Growing up, my parents always had a very large vegetable garden. Although my dad did most of the work, I frequently picked the veggies, helped with weeding and watering, and of course, enjoyed eating everything!
Dave and I had a very large garden at our first house. It was right off our back door (which was right off our kitchen) with a variety of tomatoes, peppers, beans, zucchini, lettuce, spinach, all kinds of herbs, rhubarb, strawberries, raspberries, pumpkins, watermelons, and even a couple cherry trees. It was A LOT of work to keep up — but we enjoyed doing it and I canned or froze much of our harvest, so it was definitely worth our time.
However, since we moved out of that house (almost 4 years ago now) we never got around to planting even one vegetable plant… until this year.
We moved to our current house right before Christmas of 2010 (cold, snowy, winter) so no vegetable garden yet.
Then the first summer in our house (2011), I was pregnant with Nora and we had so many other projects on our to-do list (like completely gutting the main floor and preparing for our international students) that a vegetable garden didn’t make the cut.
The second summer in our house was our massive kitchen renovation and 3 of our 4 siblings got married — nope, no garden that summer either.
The third summer was our landscaping summer — with the full intention of putting in a nice big vegetable garden. However, our yard was so torn up for parts of the summer and we were so busy watering the plants we just planted, growing our new grass seed, spreading wood chips, and running after Nora that once again, the garden didn’t happen. We said we would do it in the fall (we even had tentative plans) but then I got pregnant with Simon and felt so sick from the middle of July – the end of September. Again, no garden.
The fourth summer (this past summer), I told myself that no matter what, I WOULD plant a vegetable garden. Even if it was just a few bean plants and one tomato plant. Although the spring was pretty busy with a brand new baby, I did finally get around to planting a garden in June — once Dave was out of school.
Here it is in all its glory 🙂
I know, I know… it’s nothing you’ll be pinning to Pinterest or dream about for your own garden… but it was a “good enough garden” for us.
I can not tell you how much enjoyment Nora got from helping plant and water the garden, picking the veggies, watching the sunflowers bloom, cooking and eating the veggies, and telling everyone she met about her “bechtable garden that she planted with mom.”
As you can probably tell by the pictures of our garden, I didn’t do a whole lot to make it look nice.
I didn’t plant nice straight rows, I didn’t put any ground covering down to stop the weeds — nor did we bother pulling the weeds.
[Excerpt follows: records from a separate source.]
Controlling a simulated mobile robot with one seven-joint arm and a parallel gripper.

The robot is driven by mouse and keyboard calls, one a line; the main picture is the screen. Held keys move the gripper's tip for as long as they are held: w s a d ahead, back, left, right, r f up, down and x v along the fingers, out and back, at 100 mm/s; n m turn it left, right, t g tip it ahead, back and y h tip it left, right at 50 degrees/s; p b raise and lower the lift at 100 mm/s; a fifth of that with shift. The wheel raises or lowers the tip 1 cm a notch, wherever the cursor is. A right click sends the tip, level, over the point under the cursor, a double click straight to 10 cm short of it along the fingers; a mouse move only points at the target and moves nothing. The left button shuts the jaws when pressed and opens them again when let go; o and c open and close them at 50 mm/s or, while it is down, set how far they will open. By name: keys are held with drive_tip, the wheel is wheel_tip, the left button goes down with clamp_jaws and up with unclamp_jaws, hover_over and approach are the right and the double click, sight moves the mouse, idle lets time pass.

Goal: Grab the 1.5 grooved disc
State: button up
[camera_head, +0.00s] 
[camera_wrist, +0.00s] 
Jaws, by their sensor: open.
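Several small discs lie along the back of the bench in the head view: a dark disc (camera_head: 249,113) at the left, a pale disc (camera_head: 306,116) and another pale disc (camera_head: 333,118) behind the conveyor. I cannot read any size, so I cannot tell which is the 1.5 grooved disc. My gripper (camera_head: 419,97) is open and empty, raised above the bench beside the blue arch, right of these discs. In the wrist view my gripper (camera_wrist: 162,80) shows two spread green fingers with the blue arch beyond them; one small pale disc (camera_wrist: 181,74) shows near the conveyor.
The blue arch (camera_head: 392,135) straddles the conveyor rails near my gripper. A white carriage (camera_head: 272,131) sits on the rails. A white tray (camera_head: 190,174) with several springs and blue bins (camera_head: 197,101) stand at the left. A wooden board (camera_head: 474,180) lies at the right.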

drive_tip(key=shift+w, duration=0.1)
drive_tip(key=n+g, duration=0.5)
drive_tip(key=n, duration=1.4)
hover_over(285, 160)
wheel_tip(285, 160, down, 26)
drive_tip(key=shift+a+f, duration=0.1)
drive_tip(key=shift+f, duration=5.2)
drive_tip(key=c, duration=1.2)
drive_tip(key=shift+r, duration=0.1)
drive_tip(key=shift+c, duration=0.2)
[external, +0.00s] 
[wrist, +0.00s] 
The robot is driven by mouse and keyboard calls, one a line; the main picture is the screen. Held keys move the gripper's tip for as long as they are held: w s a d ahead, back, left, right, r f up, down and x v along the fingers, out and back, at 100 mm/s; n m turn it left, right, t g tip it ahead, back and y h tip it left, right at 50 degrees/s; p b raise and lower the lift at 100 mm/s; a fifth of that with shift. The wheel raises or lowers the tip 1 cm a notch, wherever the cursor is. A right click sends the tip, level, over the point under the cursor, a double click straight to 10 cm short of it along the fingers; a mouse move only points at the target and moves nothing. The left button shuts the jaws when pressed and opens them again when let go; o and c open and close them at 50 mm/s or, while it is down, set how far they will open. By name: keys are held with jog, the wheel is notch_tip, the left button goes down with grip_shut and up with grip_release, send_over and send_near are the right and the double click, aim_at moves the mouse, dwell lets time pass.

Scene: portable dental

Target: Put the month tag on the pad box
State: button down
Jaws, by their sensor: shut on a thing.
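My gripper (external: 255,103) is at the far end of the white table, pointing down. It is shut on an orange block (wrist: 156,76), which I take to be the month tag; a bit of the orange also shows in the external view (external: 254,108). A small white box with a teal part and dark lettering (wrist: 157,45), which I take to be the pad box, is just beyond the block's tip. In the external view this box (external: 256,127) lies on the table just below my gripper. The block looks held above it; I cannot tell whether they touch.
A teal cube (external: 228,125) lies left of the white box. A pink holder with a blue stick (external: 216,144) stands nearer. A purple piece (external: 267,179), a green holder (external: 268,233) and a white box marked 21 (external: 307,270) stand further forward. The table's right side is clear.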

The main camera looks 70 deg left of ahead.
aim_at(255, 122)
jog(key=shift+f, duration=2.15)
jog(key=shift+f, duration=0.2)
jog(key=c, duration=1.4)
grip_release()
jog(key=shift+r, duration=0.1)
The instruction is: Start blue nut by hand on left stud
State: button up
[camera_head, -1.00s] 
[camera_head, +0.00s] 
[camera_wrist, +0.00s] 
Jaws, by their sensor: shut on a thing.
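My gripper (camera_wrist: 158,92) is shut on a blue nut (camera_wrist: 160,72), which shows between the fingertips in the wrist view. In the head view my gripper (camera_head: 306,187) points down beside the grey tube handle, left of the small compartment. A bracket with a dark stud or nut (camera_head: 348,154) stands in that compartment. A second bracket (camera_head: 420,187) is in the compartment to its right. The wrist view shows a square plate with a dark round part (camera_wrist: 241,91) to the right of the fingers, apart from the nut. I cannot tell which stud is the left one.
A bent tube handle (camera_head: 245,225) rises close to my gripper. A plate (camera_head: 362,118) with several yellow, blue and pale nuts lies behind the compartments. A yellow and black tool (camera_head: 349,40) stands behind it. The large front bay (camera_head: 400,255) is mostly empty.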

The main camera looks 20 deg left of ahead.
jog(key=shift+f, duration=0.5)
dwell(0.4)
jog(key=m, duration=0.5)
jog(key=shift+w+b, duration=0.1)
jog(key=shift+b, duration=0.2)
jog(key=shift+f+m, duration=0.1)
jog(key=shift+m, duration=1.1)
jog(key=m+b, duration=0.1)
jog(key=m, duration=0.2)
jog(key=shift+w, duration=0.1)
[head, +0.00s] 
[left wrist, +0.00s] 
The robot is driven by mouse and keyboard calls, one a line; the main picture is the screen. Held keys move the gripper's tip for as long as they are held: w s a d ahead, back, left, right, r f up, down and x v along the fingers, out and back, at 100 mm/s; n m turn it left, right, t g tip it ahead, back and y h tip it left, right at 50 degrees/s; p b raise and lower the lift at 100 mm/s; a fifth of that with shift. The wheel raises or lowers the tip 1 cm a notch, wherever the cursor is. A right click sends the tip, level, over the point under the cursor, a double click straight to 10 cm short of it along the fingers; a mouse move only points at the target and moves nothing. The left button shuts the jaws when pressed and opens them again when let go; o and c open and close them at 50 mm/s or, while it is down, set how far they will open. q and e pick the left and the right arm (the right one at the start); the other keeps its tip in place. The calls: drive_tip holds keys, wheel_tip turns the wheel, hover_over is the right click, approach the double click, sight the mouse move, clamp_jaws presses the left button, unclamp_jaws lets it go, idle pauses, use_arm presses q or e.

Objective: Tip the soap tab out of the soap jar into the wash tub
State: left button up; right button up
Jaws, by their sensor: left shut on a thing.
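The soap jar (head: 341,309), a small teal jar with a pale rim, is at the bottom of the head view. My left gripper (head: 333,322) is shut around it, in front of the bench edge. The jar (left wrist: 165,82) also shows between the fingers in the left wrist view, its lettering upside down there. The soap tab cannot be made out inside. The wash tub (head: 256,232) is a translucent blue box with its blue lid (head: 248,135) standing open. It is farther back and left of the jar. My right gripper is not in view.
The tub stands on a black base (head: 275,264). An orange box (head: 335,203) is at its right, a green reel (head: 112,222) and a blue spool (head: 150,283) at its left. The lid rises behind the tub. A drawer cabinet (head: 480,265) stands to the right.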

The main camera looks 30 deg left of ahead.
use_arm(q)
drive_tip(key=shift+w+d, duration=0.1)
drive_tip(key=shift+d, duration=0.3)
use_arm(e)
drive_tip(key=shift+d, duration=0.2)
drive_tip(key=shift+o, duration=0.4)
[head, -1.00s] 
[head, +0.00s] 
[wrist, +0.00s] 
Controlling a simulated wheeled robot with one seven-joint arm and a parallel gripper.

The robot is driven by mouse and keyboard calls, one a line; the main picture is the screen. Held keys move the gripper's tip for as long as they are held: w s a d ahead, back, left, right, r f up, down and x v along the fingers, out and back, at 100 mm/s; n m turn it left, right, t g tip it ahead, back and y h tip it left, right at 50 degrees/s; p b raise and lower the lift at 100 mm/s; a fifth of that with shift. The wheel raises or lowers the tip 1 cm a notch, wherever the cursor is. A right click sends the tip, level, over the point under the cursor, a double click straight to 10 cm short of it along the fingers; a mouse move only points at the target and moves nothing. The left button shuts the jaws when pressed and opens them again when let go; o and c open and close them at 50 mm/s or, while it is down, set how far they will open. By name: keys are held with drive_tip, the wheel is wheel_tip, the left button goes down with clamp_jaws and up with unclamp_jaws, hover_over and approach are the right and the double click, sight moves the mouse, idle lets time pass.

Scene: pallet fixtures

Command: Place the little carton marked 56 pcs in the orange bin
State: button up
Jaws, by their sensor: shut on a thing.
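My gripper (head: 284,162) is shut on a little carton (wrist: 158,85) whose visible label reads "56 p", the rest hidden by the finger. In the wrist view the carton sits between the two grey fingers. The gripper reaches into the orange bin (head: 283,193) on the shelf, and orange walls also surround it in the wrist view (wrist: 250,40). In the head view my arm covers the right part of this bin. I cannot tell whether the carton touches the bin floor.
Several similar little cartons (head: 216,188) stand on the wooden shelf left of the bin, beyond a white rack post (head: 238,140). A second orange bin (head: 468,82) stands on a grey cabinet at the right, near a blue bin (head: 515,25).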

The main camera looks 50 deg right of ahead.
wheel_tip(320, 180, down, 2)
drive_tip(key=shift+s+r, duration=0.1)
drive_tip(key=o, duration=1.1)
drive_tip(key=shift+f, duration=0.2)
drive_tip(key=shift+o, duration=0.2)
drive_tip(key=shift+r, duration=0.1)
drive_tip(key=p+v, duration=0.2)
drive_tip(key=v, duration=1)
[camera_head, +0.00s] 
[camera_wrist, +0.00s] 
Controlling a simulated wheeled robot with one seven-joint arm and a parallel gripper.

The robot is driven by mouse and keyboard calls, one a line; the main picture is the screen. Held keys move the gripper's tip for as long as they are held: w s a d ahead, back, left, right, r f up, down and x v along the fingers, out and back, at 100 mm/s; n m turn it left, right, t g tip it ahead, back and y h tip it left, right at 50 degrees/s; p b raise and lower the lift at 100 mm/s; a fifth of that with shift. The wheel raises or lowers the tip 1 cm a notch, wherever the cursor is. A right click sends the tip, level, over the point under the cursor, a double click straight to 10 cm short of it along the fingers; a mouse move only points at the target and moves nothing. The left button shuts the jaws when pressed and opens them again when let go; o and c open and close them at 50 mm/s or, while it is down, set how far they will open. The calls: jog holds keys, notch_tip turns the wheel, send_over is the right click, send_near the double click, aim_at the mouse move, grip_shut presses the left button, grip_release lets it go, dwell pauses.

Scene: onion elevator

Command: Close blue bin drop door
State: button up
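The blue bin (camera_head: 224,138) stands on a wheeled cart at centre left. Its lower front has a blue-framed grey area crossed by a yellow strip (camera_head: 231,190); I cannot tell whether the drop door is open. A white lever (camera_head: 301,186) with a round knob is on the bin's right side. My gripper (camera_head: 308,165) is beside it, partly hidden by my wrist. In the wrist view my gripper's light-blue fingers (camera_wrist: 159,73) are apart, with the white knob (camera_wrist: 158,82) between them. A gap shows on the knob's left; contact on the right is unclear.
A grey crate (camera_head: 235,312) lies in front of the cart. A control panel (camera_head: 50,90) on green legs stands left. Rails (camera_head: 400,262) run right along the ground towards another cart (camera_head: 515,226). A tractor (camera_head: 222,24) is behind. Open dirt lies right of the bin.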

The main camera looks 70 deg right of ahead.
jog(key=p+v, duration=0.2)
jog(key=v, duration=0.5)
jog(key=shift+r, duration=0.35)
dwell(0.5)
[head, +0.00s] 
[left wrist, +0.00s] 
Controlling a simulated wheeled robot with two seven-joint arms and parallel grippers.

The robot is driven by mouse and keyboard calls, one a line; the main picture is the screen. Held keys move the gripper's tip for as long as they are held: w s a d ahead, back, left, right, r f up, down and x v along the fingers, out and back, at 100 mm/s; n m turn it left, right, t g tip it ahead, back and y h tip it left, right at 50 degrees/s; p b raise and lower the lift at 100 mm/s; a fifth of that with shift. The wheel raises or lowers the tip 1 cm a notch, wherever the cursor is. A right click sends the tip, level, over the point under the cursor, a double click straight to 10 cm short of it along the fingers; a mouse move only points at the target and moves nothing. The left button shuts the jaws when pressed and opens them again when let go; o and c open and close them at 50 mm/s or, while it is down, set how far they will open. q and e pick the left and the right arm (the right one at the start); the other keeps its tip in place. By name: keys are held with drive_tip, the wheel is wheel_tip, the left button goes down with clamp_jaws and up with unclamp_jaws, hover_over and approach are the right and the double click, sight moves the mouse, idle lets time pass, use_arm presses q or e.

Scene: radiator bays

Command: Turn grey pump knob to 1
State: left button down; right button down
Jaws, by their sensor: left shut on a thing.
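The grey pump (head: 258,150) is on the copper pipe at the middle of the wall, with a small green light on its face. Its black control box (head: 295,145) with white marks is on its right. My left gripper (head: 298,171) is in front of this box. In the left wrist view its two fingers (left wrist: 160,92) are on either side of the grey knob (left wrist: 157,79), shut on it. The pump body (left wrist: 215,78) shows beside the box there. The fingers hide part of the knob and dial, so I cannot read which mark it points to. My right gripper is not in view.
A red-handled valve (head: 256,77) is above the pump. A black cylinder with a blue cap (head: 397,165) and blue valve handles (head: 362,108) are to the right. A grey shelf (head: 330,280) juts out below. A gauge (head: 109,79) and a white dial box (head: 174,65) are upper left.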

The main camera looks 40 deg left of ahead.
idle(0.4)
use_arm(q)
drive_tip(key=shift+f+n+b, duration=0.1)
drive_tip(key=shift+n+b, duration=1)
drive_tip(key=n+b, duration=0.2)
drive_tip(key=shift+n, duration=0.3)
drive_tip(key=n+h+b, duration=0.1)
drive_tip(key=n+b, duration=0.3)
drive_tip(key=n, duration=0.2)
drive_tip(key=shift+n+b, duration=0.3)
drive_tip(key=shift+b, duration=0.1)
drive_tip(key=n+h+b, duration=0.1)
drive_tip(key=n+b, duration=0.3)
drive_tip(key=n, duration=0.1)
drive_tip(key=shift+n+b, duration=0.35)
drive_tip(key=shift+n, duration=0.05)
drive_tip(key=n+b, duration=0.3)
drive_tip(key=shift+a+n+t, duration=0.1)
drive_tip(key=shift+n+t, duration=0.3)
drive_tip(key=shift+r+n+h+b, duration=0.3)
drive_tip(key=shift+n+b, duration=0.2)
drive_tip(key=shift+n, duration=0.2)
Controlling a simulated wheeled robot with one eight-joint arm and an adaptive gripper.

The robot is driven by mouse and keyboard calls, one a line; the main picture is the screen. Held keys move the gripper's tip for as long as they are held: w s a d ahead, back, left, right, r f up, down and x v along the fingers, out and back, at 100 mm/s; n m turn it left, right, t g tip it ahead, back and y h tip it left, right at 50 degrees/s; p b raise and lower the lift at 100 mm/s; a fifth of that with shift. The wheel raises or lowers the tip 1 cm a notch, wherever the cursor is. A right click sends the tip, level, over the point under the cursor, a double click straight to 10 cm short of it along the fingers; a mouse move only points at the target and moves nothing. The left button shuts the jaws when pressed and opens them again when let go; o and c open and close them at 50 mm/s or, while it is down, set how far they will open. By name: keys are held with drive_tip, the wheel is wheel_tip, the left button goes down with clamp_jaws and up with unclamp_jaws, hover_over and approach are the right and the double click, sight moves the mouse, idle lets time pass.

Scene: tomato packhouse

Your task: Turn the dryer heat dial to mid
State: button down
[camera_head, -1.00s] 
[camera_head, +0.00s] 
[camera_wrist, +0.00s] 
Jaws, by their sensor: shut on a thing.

I never fertilized it, I rarely watered it (we had a rainy summer), and I honestly almost forgot to pick it until Nora screamed with delight the first time she saw a red cherry tomato!
Although we regularly eat green beans (she even helps me snap them) Nora didn’t realize what the beans would look like growing on the plants — so our first “bean harvest” was equally exciting for her.
Everything was “new” for her — which meant it was all so exciting.
No, it wasn’t pretty.
Yes, I would have LOVED to grow more varieties, more quantity, have it look more organized…
But it was GOOD ENOUGH!
And we actually got a BUNCH of vegetables and flowers from it!
However, even if we never ate one bite of the vegetables from our garden, it was still worth it to see how excited she was.
Our plans for a future vegetable garden are still to have nice neat raised beds with a well-thought-out design and layout. I would love to be able to freeze and can a bunch of fruits and vegetables AND have the garden look attractive in our yard.
But for this year, I’m simply thrilled that we planted anything.
Just having a garden done and planted was good enough for Nora, it was good enough for me, and we definitely enjoyed eating fresh-from-the-garden veggies again!
I know there are many of you out there struggling to get started on a house project, an organizing project, a landscaping project, a picture project, etc. because you don’t have the time or the energy to do it exactly the way you want to do it.
I completely understand how that feels… however, I can also tell you that just doing SOMETHING, as opposed to nothing, is a really great way to get started. It can’t hurt to just get started… and you might find that “done” = “good enough”.